We got some new 100 percent merino wool underwear from Australia. Lots of it, assorted colors--black, green, maroon. Compared to the olde same-brand undies we got there's less rise. They ride lower, below ye olde navele, like most underwear. I prefer this pattern but didn't ask for the change. For me it was a "nice underwear surprise." Will likes the old pattern. I admit to not being picky, but this seems normal. James likes his, too. The. point is they are different from the old ones, so you can't play matchy-matchy with your old Riv-bought undies.

Dammit, there seems to be some size inconsistency, too. The factory must have two different patterns. So, throw that into the mix and we've got no recourse other than to throw a Juneteenth Underwear-o-rama. We've never sold anything with a dollar or cents price ending in a nine. (We have always sold to the even dollar, 0 thru 8. Always. Call it our high-horse pricing policy.

But in honor of Juneteenth, the 19th, we're selling these for $19, which is less than our cost, and another $19 ON TOP OF YOURS will go into our BRF (now, officially, sheepishly, BICYCLES R FUN fund.

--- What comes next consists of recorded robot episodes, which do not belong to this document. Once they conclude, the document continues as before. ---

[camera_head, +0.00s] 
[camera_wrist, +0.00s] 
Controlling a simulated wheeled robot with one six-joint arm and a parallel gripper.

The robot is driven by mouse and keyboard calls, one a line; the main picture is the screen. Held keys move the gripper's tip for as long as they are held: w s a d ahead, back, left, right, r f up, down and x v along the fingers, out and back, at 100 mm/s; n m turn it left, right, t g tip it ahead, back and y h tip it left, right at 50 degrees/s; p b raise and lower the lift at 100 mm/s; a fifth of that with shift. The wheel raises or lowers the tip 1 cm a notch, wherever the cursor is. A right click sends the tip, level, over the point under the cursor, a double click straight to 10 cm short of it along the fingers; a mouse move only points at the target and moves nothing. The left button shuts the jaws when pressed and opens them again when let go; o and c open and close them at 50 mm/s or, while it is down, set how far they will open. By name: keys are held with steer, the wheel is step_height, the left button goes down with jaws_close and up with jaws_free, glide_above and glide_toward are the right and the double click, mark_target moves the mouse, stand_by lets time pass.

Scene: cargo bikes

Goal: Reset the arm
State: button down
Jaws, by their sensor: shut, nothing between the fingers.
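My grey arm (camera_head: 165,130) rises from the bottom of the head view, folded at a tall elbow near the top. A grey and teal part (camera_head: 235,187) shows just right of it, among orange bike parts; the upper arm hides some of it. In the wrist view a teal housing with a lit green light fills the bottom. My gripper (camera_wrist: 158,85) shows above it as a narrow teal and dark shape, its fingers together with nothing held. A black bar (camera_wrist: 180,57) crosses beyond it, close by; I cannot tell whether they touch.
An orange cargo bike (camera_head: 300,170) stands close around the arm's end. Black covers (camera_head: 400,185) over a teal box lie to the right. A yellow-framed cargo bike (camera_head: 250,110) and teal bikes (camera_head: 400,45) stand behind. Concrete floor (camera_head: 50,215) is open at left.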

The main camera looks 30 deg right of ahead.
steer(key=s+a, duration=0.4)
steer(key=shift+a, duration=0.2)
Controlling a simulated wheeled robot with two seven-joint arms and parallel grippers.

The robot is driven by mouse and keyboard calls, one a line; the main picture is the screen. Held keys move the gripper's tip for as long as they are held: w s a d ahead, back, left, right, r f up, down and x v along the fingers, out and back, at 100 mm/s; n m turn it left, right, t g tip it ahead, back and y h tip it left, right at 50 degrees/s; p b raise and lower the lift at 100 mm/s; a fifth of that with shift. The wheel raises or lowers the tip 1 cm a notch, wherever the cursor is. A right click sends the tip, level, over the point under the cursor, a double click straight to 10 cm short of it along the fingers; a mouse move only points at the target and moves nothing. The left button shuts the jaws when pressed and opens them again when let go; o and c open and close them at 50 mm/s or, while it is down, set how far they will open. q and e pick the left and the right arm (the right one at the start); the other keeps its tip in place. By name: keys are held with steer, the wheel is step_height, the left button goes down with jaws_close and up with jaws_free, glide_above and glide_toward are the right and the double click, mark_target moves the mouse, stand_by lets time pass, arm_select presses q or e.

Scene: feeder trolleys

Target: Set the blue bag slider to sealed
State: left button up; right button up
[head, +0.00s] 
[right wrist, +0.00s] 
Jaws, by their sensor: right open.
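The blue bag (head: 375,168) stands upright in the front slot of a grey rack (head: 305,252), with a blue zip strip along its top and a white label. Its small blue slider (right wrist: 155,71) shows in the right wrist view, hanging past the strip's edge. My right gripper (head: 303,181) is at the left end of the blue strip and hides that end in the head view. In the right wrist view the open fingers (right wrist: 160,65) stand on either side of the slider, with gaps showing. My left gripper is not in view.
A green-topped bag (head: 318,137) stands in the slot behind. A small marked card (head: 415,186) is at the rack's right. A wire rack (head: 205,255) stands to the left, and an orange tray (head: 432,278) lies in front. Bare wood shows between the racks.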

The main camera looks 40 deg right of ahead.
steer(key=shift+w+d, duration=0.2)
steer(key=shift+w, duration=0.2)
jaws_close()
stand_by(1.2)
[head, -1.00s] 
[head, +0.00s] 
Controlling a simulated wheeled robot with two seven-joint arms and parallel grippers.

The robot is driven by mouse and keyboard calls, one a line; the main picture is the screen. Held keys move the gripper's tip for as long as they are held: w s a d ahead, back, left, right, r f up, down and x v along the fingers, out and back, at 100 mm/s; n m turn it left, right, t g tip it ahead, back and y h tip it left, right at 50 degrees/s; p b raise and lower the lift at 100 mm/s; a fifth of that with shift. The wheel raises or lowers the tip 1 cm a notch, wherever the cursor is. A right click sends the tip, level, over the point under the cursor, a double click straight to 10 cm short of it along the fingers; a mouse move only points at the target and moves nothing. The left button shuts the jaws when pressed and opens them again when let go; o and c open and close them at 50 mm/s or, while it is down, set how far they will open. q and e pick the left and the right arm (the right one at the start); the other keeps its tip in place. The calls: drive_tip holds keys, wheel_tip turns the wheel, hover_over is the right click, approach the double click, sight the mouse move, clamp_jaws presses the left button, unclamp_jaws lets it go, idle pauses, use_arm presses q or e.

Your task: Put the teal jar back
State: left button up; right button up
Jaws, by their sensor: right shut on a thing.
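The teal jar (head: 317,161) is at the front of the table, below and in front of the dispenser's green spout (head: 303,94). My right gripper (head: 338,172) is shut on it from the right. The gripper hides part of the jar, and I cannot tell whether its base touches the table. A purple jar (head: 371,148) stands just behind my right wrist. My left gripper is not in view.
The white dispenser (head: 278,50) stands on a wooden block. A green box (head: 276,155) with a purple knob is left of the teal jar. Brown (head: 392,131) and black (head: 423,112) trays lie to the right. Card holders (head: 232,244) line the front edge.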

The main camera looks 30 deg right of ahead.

Sizing: I'd say go UP a size and don't be picky. Don't even think about returning them, for any reason. Ole John Law doesn't allow that on underwear, and we're just not going to do it. If you don't love them for any reason, regift them--you're on your own.

If we get wool undies in again, it'll be at least eighteen months from now, and the price will be at least $40. So...there you go. You buy a pair for $19, and we put $38 into ye olde BRF fund, while you get a super duper pair of all wool undies.

---------BIKE STUFF ALERT:

 If you don't need suspension for this, then you, uh....

...never need it. It's not that this is such a monstrous bump, which it's not, but it is signifcant, and it's in the 95th percentile of all the bumps on all the trails I've ridden in the last life. Mount Tamalpais has some bouldery stretches, where the boulders seem unavoidable, but you can always pick a reasonable path, and it's not like threading a needle while jumping up and down. It's a million times easier, even natural.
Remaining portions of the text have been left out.